Bamenda City Mayor at a promotional sale in 2020


Inhabitants of Bamenda who are caught between two crises, the Anglophone crisis and the rising food crisis in the city cry for a return to Monday sales.

Few months after his installation in 2020, the City Mayor of Bamenda engaged the sale of foodstuffs at reduced prices. A litre of vegetable oil which today sells at 1700 Frs was sold at 500 frs. A kilogram of meat which today sells at 2500 Frs was sold at 1000 Frs.

Basic food stuff and even detergents like soap were sold at half the price. Measures the city Mayor said was aimed at fighting hunger and poverty in the city of Bamenda.

From the Bamenda Main Market, Nkwen Market and Bamendakwe Markets, long cues could be seen of people wanting to purchase these items.

This move though seen by others as a way to fight against the ghost town that has crippled Mondays in Bamenda since 2017, served largely as a relief to families with little purchasing power.

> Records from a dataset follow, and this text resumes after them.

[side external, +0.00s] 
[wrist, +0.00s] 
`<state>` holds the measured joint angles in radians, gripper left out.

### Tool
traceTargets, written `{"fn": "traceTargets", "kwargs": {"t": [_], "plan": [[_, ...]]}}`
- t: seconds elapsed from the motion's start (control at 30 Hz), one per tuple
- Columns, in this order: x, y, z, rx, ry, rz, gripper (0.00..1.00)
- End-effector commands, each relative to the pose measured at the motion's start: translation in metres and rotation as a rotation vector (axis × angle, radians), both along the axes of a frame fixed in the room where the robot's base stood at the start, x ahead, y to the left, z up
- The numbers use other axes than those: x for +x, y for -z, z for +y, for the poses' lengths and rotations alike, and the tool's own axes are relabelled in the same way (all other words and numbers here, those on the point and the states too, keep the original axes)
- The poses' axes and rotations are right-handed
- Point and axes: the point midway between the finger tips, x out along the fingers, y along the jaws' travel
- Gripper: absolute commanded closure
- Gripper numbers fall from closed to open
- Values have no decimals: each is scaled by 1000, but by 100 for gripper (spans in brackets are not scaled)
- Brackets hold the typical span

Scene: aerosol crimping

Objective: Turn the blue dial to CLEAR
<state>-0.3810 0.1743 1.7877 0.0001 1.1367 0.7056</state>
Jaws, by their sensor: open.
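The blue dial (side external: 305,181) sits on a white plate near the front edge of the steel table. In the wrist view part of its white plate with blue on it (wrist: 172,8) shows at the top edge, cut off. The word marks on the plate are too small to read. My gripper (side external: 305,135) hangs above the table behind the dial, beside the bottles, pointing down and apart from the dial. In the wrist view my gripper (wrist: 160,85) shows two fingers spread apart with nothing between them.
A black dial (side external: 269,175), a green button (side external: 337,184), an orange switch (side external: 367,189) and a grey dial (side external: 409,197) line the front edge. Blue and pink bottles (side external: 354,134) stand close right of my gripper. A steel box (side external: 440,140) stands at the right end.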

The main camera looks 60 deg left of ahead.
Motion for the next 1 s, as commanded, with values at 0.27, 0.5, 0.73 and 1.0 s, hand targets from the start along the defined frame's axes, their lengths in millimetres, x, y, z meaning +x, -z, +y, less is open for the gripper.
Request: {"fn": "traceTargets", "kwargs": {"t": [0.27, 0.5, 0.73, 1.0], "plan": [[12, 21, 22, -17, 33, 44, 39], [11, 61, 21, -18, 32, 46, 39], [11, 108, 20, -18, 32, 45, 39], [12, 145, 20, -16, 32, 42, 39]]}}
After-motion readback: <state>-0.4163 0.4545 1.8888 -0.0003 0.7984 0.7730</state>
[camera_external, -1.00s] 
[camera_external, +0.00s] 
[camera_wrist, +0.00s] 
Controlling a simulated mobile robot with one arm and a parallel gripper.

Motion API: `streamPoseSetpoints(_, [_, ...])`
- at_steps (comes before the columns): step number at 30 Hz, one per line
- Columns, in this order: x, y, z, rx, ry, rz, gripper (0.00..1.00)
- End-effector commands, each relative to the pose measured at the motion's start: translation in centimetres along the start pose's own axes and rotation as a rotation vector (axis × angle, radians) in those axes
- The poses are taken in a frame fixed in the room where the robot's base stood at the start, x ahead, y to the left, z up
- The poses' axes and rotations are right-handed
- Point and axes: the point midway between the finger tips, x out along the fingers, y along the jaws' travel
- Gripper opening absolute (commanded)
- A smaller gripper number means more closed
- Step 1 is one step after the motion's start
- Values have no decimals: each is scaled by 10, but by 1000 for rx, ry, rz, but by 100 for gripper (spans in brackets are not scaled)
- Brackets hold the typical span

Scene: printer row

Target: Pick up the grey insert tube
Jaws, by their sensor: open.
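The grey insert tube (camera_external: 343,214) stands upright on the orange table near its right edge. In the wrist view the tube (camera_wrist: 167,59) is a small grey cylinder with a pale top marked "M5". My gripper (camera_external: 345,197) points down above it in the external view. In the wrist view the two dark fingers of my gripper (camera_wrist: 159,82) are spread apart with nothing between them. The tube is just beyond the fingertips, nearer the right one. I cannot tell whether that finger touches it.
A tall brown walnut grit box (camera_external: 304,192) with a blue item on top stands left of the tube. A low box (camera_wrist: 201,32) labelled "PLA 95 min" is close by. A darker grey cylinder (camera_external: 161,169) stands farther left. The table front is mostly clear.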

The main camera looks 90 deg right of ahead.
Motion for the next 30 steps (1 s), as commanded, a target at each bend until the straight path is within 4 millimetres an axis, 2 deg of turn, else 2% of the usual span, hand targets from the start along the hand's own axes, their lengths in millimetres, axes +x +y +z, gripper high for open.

In one of such sales, the City Mayor, Paul Achombong called on the Elite and business tycoons in the North West to come together and alleviate poverty from households.

This especially as internally Displaced Persons are on a rise in the North West Regional capital of Bamenda.

Paul Achombong, the man Bamenda looks onto 

The selling of goods of basic necessity at reduced prices by the City Mayor, came to replace the promotional sale of goods in Bamenda by the agency known as MIRAP. As the five year old Anglophone crisis hit the city of Bamenda, such sales have come to a stop.

Russian invasion of Ukraine has left a global inflation with the prices of wheat products like bread hitting a record high. This has had a corresponding increase in food prices especially vegetable oil and rice. A staple in Bamenda.

This writer now asks where is the Bamenda City Mayor with promotional sales? Is this not the time to rally the elite and help the needy population better survive?

The Bamenda City Council is still to make an official statement as to how households who depend on the minimum salary in Cameroon at 36000 Frs can better survive with items selling at almost double their prices.

This writer believes the council can make hay while the sun shines by dipping its hands into their coffers and making life once more enjoyable in Bamenda.

At the installation of the newly appointed Commanders of the 5th Joint Military Region and the 5th Gendamerie Region, the City Mayor dreamt of a Bamenda that one can do business all night long without the prevailing insecurity. Maybe it is time to dream again of a Bamenda without hunger. A Bamenda without rising food prices. As it was known in the past, Bamenda was home because of the lower cost of living.